Most of us have felt disenfranchised at some point during our life, but there are others who have felt that way for most of their lives. To them, Trump is the second coming. They view him as a martyr who has sacrificed himself for their betterment (however they interpret that) by suffering the slings and arrows of an unfair “lamestream media” that is out to get him for no other reason than he represents the inner machinations of the displaced white people of America.
So we can talk to them civilly, present indisputable and irrefutable facts, carefully explain to them how much worse off our planet has become over the past three years, how the economic standards we are experiencing were put in place by Obama, and yet none of that matters, simple because facts don’t matter. Nothing will dissuade them from their adoration, nothing, zero, zip, nada. Trump was right in that he can not do anything that would turn his base away from him.
So what do we do?
#1 – Vote.
#2 – Talk to young people and Bernie supporters to help them understand the gravity of this election and vote a straight democratic ticket.
#3 – Volunteer with ANY organization that will help turn the tide, be it political or community.

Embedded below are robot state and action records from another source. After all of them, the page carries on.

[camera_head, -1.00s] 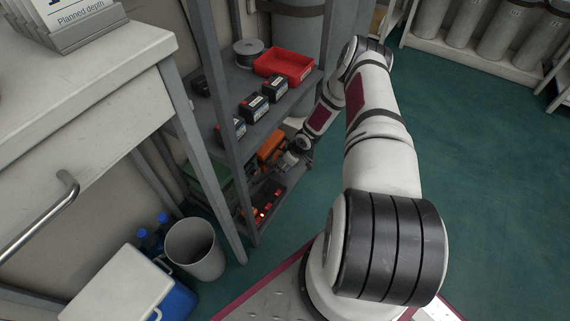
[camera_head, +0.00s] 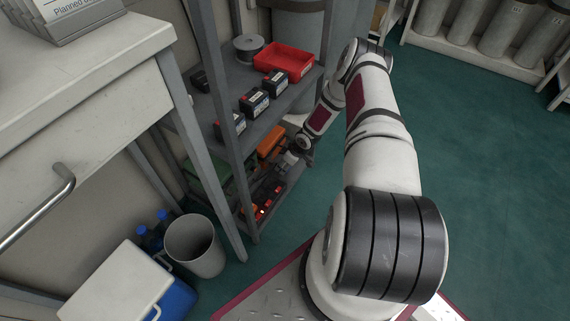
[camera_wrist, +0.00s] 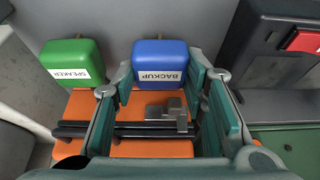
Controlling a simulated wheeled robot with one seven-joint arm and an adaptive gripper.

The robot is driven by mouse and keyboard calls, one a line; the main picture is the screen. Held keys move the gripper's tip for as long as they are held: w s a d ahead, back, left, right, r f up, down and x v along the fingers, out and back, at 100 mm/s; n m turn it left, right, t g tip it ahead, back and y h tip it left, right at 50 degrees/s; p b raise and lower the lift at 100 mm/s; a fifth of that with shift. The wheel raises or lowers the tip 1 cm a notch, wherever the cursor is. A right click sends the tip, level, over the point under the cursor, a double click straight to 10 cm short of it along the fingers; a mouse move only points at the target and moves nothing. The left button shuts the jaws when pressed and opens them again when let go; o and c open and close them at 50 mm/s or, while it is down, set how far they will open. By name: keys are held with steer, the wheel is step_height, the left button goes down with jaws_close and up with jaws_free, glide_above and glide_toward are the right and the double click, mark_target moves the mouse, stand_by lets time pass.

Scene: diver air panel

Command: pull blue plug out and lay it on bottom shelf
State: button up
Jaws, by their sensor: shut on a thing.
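The blue plug (camera_wrist: 160,62), labelled BACKUP, is between the two fingers of my gripper (camera_wrist: 163,82) in the wrist view. My gripper is shut on it. A green plug (camera_wrist: 75,62), labelled SPEAKER, stands to its left, outside the fingers. An orange surface with dark bands shows below both plugs. A small grey stepped piece shows between the fingers. In the head view my gripper (camera_head: 289,160) is low in the rack, over the bottom shelf (camera_head: 288,186). The blue plug cannot be made out there, and whether it sits in a socket is unclear.
The upper shelf holds a red tray (camera_head: 284,62) and several dark boxes. A bin (camera_head: 195,246) is near.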

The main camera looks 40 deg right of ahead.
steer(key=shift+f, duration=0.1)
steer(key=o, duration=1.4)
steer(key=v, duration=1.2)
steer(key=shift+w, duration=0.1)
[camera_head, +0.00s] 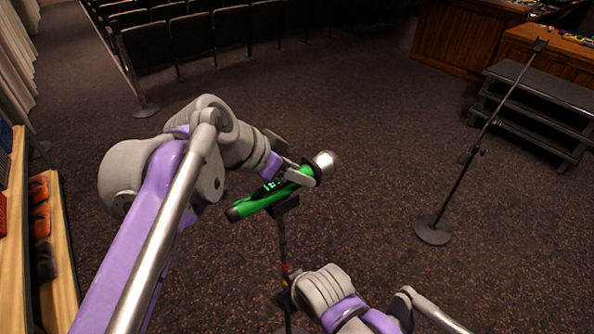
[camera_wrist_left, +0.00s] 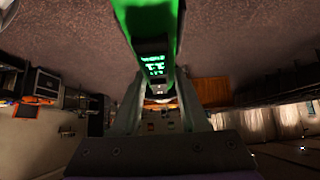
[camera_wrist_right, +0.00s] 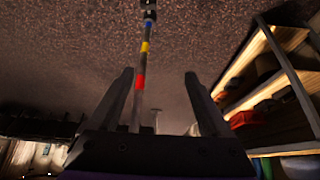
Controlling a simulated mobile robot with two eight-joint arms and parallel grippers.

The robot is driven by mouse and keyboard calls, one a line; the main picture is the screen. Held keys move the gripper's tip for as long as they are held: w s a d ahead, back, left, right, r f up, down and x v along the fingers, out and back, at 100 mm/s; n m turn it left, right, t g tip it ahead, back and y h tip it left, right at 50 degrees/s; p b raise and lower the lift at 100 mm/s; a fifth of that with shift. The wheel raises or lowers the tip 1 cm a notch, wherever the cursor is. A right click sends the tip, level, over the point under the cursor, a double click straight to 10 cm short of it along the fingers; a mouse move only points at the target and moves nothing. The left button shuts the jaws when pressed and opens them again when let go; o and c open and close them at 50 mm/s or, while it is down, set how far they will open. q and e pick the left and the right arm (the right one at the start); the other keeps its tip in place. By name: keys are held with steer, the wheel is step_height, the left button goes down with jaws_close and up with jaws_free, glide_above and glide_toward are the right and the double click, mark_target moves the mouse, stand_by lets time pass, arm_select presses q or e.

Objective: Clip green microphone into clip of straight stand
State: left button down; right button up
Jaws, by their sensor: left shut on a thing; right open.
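The green microphone (camera_head: 262,198) has a silver head at its upper right and a small lit display. My left gripper (camera_head: 302,177) is shut on it near the head; the microphone also fills the top of the left wrist view (camera_wrist_left: 150,25). The straight stand (camera_head: 283,245) rises below the microphone, with its dark clip (camera_head: 286,206) right under the body. Whether the microphone sits in the clip or just above it I cannot tell. My right gripper (camera_wrist_right: 160,85) is open, with the stand's pole and its coloured bands (camera_wrist_right: 140,83) showing between its fingers.
A second stand with a slanted pole (camera_head: 463,157) and round base stands at the right. Dark steps (camera_head: 540,105) and wooden desks (camera_head: 465,38) are behind it. A wooden shelf (camera_head: 52,240) with orange and dark items is at the left. Rows of seats (camera_head: 190,40) are at the back.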

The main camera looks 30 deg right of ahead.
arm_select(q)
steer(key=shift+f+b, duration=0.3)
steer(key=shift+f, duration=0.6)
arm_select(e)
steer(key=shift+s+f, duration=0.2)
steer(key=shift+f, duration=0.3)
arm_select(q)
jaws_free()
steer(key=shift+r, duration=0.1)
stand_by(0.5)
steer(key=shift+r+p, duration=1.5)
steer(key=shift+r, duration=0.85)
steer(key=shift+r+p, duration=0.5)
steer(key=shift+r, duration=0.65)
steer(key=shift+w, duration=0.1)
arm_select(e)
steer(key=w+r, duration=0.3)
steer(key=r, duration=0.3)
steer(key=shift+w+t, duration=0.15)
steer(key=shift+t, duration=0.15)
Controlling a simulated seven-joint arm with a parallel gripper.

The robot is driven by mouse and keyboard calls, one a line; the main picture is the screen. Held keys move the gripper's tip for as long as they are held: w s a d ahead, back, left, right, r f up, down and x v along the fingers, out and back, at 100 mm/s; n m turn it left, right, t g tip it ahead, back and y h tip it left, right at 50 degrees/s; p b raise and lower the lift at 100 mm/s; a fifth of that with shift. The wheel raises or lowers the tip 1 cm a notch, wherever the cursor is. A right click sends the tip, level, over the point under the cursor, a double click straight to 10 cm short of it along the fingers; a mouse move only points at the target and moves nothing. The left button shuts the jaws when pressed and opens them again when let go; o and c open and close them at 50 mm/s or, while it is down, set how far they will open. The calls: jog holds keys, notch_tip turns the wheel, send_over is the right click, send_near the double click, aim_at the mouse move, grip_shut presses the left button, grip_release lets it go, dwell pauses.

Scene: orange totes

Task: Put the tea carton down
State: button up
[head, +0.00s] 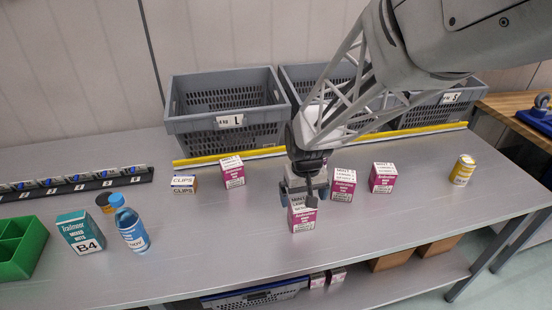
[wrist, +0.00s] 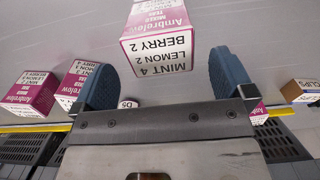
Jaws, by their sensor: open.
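The tea carton (head: 301,219), white and magenta with "Ambrelow" on it, stands upright on the grey table in the head view. In the wrist view the carton (wrist: 157,38) shows its printed top, lying between and beyond the fingertips, with a gap visible beside it. My gripper (head: 304,194) is open just behind and above this carton in the head view. In the wrist view both blue-grey fingers of my gripper (wrist: 163,66) are spread apart. Similar tea cartons stand nearby: one at the left (head: 233,173), one right of my gripper (head: 343,184) and one further right (head: 382,177).
A clips box (head: 184,184), grey totes (head: 222,123) and a yellow strip (head: 215,158) lie behind. A teal B4 box (head: 80,232), a blue bottle (head: 131,228) and a green bin (head: 18,250) stand left. A yellow can (head: 462,169) stands right. The front middle table is clear.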

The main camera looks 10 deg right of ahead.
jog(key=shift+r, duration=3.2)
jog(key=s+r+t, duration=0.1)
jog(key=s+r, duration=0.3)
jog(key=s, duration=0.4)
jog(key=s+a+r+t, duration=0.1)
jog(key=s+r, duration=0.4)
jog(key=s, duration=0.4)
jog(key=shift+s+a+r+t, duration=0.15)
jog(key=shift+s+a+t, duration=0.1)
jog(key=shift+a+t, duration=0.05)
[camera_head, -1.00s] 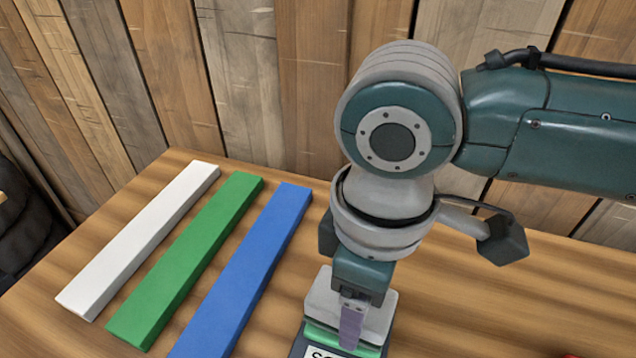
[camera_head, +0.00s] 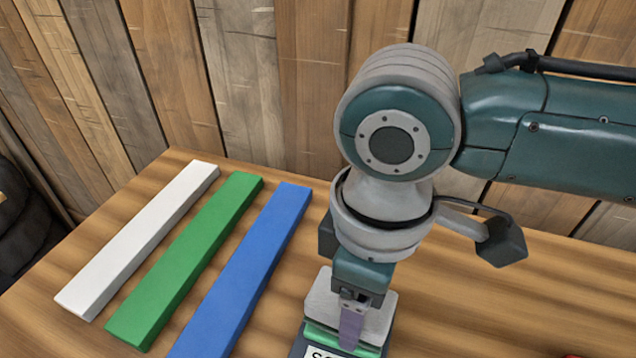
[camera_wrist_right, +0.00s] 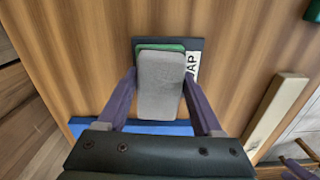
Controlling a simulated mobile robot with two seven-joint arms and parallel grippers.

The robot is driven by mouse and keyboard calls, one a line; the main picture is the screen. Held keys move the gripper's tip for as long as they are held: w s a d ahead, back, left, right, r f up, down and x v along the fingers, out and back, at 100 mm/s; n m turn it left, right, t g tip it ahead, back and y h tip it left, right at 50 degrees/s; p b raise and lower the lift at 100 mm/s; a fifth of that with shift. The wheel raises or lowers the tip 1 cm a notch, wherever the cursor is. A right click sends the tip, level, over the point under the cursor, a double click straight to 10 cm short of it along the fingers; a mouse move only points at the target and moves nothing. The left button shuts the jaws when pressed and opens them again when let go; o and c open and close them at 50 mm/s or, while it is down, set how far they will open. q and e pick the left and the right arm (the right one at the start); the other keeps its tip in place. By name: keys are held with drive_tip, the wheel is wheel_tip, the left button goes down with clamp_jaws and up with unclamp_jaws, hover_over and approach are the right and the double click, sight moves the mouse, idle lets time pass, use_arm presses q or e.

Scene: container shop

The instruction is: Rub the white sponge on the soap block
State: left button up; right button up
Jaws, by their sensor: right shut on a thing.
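The white sponge (camera_head: 378,312) is a pale grey-white block, held between the two purple fingers of my right gripper (camera_wrist_right: 158,92). The sponge lies flat over the green soap block (camera_head: 318,332) and appears to touch its top. The soap block shows as a green edge beyond the sponge in the right wrist view (camera_wrist_right: 163,47). It sits on a dark base (camera_wrist_right: 196,43) with a white label, partly hidden, reading "AP" in the wrist view. My right arm hides part of the sponge in the head view. My left gripper is not in view.
White (camera_head: 140,238), green (camera_head: 185,260) and blue (camera_head: 243,270) strips lie side by side on the wooden table (camera_head: 480,310), left of the soap. A plank wall stands behind. A small red thing (camera_head: 572,356) shows at the bottom right edge.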

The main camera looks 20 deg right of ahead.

#4 – Donate whatever funds you can afford to campaigns that are too close to call. Every dime (plus some extra) of my stimulus money went to a half dozen candidates.
Anyway, just some thoughts.
Make no mistake, the devotion of the those who not that long ago, called themselves “conservatives” now aligned with Trump are as dedicated as were the thousands who paraded and filled the stands at Nuremberg, Germany in 1933 -1938. Trump and his sycophants in the Senate, and in many other positions must be forced from power, as they are adverse to compromise of any kind. The fight will have only begun IF the Democrats are able to sweep the November election. And it is yet unclear to me that we can rely upon the established institutions of the electoral process to remain intact when pressured with the unprincipled onslaught that is sure to come.